3. Gagasan Tentang Tuhan, 23
4. Argumentasi Tentang Keberadaan Tuhan, 40
5. Sikap Manusia Terhadap Tuhan, 53
6. Atheism Dan Argumentasinya, 61
7. Perkembangan Atheisme, 69
8. Agama Sebagai Jalan Hidup, 78
9. Penutup, 93
Daftar Kepustakaan, 98
Indeks, 102
Riwayat Hidup Singkat, 105

2. Ringkasan Perbab
A. Pendahuluan
            Agama merupakan bagian dari kehidupan sebagian besar manusia, bagian yang tidak bisa dipisahkan dari kehidupan manusia dari zaman ke zaman. Karena dalam agama bukan hanya terpaku mengenai kebenaran, melainkan juga mengenai perasaan dan seluruh suasana hidup.yang juga berfungsi untuk membimbing manusia kepada sikap percaya kepada Tuhan dank kea rah kehidupan rohaniyah. Selain itu agama juga menunjukkan bahwa alam dengan segala hukum-hukumnya tidak lepas dari pengaruh Tuhan.

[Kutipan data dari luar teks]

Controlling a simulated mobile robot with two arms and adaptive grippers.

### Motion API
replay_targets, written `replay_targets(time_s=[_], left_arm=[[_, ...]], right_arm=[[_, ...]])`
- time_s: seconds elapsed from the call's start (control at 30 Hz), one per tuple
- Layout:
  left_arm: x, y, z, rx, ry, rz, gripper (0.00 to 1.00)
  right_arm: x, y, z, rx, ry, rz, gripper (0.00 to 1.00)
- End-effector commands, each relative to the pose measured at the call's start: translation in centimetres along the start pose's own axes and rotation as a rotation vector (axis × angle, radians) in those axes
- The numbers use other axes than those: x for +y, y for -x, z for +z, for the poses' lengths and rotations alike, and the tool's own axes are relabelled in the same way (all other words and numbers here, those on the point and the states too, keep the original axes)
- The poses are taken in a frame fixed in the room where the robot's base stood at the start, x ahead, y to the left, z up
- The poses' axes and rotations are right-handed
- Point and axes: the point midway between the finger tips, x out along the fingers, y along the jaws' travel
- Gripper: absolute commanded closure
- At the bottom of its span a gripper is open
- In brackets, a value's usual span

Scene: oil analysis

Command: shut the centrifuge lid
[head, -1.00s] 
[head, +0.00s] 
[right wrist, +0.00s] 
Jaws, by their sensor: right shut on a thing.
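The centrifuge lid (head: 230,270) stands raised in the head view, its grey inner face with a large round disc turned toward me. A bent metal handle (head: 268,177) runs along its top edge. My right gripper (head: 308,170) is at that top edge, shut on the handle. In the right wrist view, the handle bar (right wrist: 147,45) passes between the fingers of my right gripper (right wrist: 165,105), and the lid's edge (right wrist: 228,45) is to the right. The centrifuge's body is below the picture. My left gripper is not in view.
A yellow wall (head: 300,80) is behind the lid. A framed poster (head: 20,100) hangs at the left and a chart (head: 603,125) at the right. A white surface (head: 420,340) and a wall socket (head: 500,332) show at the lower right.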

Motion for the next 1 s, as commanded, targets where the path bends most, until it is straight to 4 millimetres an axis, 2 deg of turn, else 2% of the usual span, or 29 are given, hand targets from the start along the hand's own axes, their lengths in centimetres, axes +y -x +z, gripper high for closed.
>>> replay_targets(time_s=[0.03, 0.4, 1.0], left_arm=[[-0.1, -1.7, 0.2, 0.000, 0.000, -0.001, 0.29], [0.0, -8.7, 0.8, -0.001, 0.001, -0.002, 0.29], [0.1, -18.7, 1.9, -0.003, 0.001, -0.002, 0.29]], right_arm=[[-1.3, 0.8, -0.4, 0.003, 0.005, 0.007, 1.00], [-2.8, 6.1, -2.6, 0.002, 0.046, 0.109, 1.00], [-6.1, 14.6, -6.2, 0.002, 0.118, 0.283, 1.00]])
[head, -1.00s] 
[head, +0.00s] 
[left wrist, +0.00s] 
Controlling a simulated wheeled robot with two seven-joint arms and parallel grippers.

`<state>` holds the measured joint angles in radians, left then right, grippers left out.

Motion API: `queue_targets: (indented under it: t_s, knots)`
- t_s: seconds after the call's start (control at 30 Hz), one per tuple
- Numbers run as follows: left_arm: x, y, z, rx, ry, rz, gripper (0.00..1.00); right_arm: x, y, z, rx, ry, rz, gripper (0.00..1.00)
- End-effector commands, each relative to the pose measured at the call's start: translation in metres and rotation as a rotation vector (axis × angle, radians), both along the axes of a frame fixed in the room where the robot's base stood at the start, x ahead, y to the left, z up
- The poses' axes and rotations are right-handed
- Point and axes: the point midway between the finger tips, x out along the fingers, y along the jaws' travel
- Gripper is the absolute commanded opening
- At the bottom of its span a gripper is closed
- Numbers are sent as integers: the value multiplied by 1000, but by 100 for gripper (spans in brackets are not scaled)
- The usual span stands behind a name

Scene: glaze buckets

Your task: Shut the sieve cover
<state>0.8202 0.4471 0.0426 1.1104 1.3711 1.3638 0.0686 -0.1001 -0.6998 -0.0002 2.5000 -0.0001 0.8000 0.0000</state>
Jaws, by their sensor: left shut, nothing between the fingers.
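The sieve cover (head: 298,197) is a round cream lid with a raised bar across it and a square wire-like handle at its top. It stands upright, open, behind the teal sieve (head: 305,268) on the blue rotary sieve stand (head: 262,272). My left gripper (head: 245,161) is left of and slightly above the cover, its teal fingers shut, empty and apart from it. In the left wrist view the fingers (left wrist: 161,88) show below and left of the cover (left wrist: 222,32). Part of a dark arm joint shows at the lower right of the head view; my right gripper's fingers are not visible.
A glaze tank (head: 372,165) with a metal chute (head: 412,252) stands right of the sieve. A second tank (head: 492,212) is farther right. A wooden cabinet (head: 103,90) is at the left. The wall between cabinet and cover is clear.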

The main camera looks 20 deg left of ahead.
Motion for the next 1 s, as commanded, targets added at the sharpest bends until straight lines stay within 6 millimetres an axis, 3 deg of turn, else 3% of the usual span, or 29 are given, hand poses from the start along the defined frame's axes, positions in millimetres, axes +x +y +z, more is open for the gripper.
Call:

            Ketika berbicara mengenai agama, maka tak lepas dari pembicaraan itu terdapat pembahasan mengenai Tuhan. Walaupun di dunia ini terdapat juga agama yang tidak berkait bahkan tidak ada kaitannya sama sekali dengan Tuhan, diantaranya Jaina, Carvaka, dan budhisme. Seperti halnya Karen Amstrong yang mengatakan bahwa Humanisme adalah agama tanpa Tuhan, dan banyak sekali hal yang demikian. Dari permasalahan tersebut, sehingga dalam tulisan ini (dalam buku ini), agama yang akan dibahas adalah agama yang ber-Tuhan. hemat penulis, agama tanpa Tuhan tidak mempunyai makna yang hakiki, karena merupakan jalan hidup spiritual yang anthroposentris ( berpusat pada manusia sendiri) tidak berkaitan dengan kehidupan manusia yang langgeng di alam baqa.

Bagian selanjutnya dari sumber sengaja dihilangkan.